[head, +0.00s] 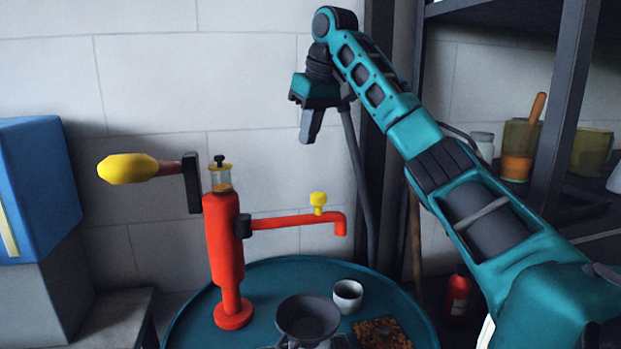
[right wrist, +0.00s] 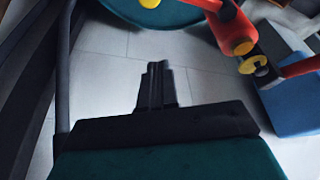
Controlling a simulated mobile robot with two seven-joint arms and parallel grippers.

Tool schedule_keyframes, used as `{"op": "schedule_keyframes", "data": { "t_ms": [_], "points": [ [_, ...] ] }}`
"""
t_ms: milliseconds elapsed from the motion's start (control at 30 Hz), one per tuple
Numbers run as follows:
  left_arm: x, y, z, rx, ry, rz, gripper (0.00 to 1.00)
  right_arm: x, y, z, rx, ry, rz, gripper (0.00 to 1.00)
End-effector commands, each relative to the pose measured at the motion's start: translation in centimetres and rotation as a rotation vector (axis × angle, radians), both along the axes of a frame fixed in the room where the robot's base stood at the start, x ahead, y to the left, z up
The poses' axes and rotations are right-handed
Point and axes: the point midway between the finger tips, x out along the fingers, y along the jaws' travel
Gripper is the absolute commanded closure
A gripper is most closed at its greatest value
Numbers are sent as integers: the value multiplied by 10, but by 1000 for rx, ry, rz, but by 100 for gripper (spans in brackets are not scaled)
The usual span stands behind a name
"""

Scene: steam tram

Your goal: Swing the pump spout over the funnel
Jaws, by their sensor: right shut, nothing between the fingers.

== EXERCISE DIRECTIONS ==
Print exactly the lines from the one with "Your goal: Swing" through the end of the data, inclusive.

== SOLUTION FOR THIS TASK ==
Your goal: Swing the pump spout over the funnel
Jaws, by their sensor: right shut, nothing between the fingers.

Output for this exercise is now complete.